Posté le 19 juin 2014

Intermittent du spectacle n’est pas un métier. C’est un statut. Il recouvre un panel large de professions contribuant aux arts et à la culture : ouvriers, techniciens, artistes de diverses disciplines. Ils ont la particularité d’exercer des missions courtes et très souvent mal rémunérées. C’est la spécificité des métiers de la création qui a conduit à inventer ce statut particulier. Ainsi a vu le jour un modèle original consistant à assurer la continuité d’une rémunération lorsqu’une mission ou une activité se termine. Encore que la fin de la représentation d’une pièce de théâtre, d’un spectacle de danse ou de musique, d’un film ou d’une tournée de concerts ne signifie pas toujours arrêt d’activité. En effet, la préparation de la suivante n’est pas une période de recettes ou de revenus et pourtant c’est un moment intense de travail. Il faut en effet créer, recréer, répéter des textes ou des gammes. C’est là que ce qui est baptisé « régime d’intermittent » s’active pour assurer un revenu minimum en dehors de ces périodes dites « d’activité » que l’on pourrait qualifier « d’activité visible ». Ce système nous est envié dans le monde entier. Il a généré un mécanisme de solidarité concrète entre tous les acteurs de la chaîne de création des œuvres. Au-delà, ce traitement particulier permet de faire perdurer un vivier d’artistes de multiples disciplines et d’assurer le renouvellement des générations.
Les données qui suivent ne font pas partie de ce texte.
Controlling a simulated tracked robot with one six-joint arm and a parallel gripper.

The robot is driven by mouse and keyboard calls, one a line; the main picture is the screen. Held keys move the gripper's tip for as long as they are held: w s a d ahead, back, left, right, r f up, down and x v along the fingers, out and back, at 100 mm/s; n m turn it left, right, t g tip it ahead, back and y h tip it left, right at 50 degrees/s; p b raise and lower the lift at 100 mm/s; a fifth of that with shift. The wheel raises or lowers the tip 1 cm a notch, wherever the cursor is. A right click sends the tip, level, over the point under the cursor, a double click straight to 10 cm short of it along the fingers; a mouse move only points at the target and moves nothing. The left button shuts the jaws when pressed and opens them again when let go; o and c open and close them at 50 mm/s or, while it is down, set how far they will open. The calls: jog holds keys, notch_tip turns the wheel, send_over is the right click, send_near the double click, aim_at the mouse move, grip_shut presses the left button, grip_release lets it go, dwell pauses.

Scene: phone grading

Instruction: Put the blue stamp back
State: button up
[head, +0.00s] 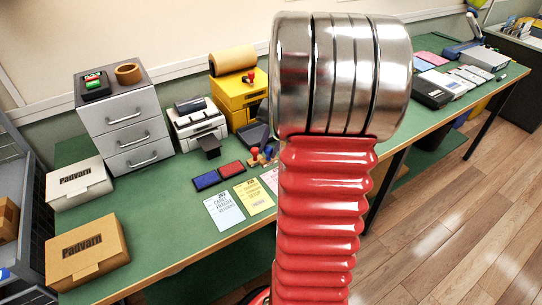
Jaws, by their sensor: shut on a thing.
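My own arm, a red ribbed sleeve with a polished metal joint, fills the middle of the head view and hides part of the green table (170,205). My gripper is not visible, and neither is anything it holds. A blue ink pad (206,180) and a red ink pad (231,169) lie to the left.
A blue-white card (224,208) and a yellow card (254,196) lie at the front edge. Cartons (85,253), grey drawers (125,125), a printer (197,122) and a yellow cabinet (238,98) stand left and behind. Devices (433,90) lie to the right.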

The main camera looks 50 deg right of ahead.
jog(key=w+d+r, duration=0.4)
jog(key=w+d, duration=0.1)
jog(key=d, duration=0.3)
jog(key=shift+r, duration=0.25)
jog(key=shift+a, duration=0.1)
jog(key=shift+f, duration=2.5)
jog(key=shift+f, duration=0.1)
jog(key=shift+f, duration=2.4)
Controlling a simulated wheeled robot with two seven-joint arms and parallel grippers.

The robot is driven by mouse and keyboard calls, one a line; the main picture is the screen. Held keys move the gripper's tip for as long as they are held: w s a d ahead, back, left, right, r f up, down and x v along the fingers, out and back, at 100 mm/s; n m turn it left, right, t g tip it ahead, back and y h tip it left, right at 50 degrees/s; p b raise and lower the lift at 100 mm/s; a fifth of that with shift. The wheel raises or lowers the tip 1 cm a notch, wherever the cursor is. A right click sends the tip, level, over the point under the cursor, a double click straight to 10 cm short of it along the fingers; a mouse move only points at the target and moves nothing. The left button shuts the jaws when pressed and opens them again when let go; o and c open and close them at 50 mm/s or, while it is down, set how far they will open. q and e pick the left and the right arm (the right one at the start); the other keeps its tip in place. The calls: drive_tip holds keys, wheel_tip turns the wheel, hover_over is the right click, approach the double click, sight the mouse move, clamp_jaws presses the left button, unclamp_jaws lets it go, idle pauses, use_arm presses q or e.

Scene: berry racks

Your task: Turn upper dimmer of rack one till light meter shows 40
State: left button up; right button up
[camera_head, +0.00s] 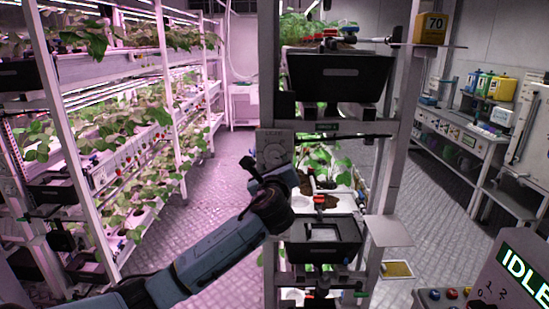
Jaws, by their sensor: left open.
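The yellow light meter (430,28) at the top right of the near rack shows 70. The rack's upright carries a grey dimmer panel (268,140) with a round dial (276,155), left of the planted shelves. My left gripper (252,168) is at the end of the blue-grey arm coming in from the lower left. Its open jaws are close to the dial, at its lower left. I cannot tell whether they touch it. The wrist covers the area below the panel. My right gripper is not in view.
The near rack holds black bins (340,75) and plants. A small shelf (388,231) juts out at its right. A console marked IDLE (515,275) stands at the lower right. Long planted racks (80,110) fill the left. Floor is clear between them.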

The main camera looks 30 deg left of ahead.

C’est à ce système mutualisé que veut s’attaquer le grand patronat en tentant de dresser une partie de la société contre les intermittents. L’ouverture des droits dits « au chômage » pour désigner des périodes « d’inactivité visible » serait considérablement retardée pour plus de la moitié des intermittents, plaçant une partie encore plus grande d’entre eux dans une précarité encore plus profonde. La lutte que mène le patronat est rude. Certains de ses membres, dans les sociétés de production audiovisuelles, détournent le statut d’intermittent et les utilisent pour ne pas avoir à établir de contrat de travail à durée indéterminée et ainsi peser sur les salaires. Leur fameux « coût du travail » pour augmenter leurs profits les conduit donc à frauder. Il faut que cet abus, lui bien réel, cesse alors qu’en général, on fait porter le débat sur le « coût de l’indemnisation » des périodes dites de chômage. Le Medef veut faire sur tout, en tout, des économies sur les travailleurs, allant parfois jusqu’à violer la loi. Mais l’arrière fond de cette lutte est encore plus important. Plus fondamental aussi. Dans notre société, se développe la précarité du travail dans une multitude de secteurs. La poursuite des mutations des systèmes de production, encore accélérée par la révolution numérique qui n’a pas fini de produire ses effets, oblige à permettre aux salariés, dans leur diversité, de consacrer du temps à la formation. Dans cette situation, le mouvement des intermittents pose la grande question de la protection de tous les salariés qui subissent l’emploi précaire ou discontinu et de ceux qui doivent dégager toujours plus de temps pour se former dans l’intérêt à la fois de leur « évolution-promotion » personnelle et de l’efficacité de leur collectif de travail ou de leur entreprise. Cette part là, le grand patronat ne veut pas la rémunérer. Autrement dit, il préfère le faux nez dit de la « flexisécurité du travail » au projet civilisationnel de sécurité sociale professionnelle ou sécurité du travail et de la formation et de revenu. La formation de chacune et chacun, tout au long de sa vie ne peut être « un coût », mais un investissement pour l’avenir et pour l’efficacité économique et sociale.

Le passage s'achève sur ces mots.